This is a question that will most likely do the rounds in your social sporting circle on a regular basis, stirring fury and outrage out of us, as we look at our own salary in comparison to some of the top athletes around the world and make us wonder, why do they get paid so much? What have they got that I haven’t? What makes them so special?
Alex Rodriguez earns $29,000,000 a year, just for hitting a ball with a stick. Kobe Bryant takes home $25,000,000 per year for throwing a ball through a hoop. Ben Roethlisberger’s new contract will see him make $24,000,000 a year, for the next five years, just for throwing a ball to his friends, in a sport used to fill the gap between commercial breaks.
That is a very simple and unfair way of putting it, but there will still be many of you reading this and agreeing with the premise. Why are these athletes getting paid such a high salary for something that could be described as “just a game”?
Sport is just like any other profession, where salaries are determined by ability, demand and experience. Another factor you have to take into account is endorsement and sponsorship.
Over the last 20 years, the money involved in sport has sky-rocketed due to increased popularity with advertising companies and television coverage. Sports companies and franchises have great marketability, which increases their profits and enables them to spend more money on talent. The more money that is put into the business, the more you will take out of it, it’s a simple as that.
Take European Soccer as an example. When the Premier League was formed in the early 1990’s, Sky TV bought the rights to televise the competition. With this new financial power, average salaries increased, teams had more transfer revenue to play with and in turn, more money to spend on players’ salaries.
In 1994, Chris Sutton’s $7.25m transfer to Blackburn Rovers was a British transfer record and he became one of the first players to earn around $750,000 a year. By 2004, the top players in the country were now taking home over $7m per year and Rio Ferdinand’s transfer from Leeds to Manchester United had set a new transfer record at $42.2m. Fast forward to today, where we see the average salary for a Premier League player at $3.3m per year. That’s not just the top clubs, that’s an average for the entire league. Gareth Bale moved from Tottenham to Real Madrid, setting a new World Transfer Record at $112.6m. This seems incredible, but if you take a look at transfer statistics, you will see the European Leagues paying astronomical amounts of money to acquire players, so it is understandable that the highest earning players in the world of football are taking home $21m a year.

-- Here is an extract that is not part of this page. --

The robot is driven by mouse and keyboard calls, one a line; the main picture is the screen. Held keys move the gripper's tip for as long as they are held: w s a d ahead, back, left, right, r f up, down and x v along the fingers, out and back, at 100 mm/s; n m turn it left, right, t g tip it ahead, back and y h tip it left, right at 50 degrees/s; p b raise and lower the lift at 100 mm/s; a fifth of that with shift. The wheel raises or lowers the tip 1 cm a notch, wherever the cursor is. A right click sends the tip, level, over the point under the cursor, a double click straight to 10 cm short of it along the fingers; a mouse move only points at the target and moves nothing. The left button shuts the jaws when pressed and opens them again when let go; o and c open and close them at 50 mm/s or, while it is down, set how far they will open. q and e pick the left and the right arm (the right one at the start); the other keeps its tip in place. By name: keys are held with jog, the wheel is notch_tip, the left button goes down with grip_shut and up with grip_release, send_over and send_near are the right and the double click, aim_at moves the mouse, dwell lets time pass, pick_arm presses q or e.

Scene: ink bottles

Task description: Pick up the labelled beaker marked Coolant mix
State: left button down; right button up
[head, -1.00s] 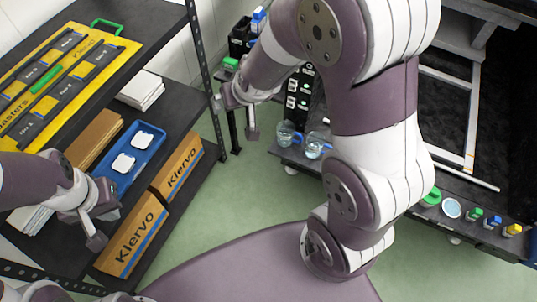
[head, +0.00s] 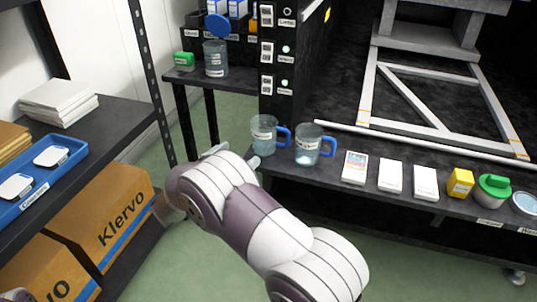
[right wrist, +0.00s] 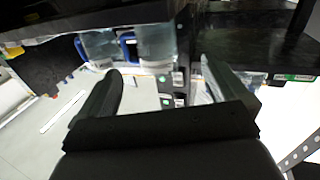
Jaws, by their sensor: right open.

Other popular British sports like Rugby and Cricket can only dream of having this kind of money to play with; Sam Burgess was on a contract worth $725,000 per years. Joe Root is England’s most active cricketer in all formats of the game, he earns just over $1m in a year as well as small appearance bonuses. This huge difference in salaries is caused by a simple business theory, supply and demand. There is more money coming into football than ever, it is by far the most popular sport in terms of viewing figures and advertising stats, leading to clubs having more money to spend on transfers and wages.
It’s a very similar story in American Sports too; during the 2014/15 season, the NBA was the highest paying sport in the world, paying an average salary of $4.58m, Major League Baseball wasn’t far behind on $4.17m. NHL also featured in the world’s top five highest paid sports, with an average salary of $2.62 and the NFL two places further back on $2.11m. The MLS can’t hope to compete with the financial power these four sports hold in America, so it’s no surprise to see the average salary of a US Soccer player all the way down at just over $300,000.
Apply this theory to your job. If you had a global conglomerate sponsoring your company and you were being televised, with billions of people around the world clambering to see you do your job, don’t you think you’d be earning a far bigger salary that you are doing now? There is no doubt about it. Just like any other profession, whether you are a chef, a banker, a teacher or a professional athlete, the better you are at your job and the more success you have, the more you are going to get paid. And the sectors that demand a rarer skill set will undoubtedly demand a higher salary.
To be a high level sportsman requires a level of talent that cannot solely be acquired through hard work and dedication. These people are born with it. Because of this, clubs are willing to give into stars wage demands, so they can benefit from not only their talents but the advertising deals that come with them to generate even more money.
Do you think the high salaries paid to top level athletes are justified? Or should we be enforcing more aggressive salary caps?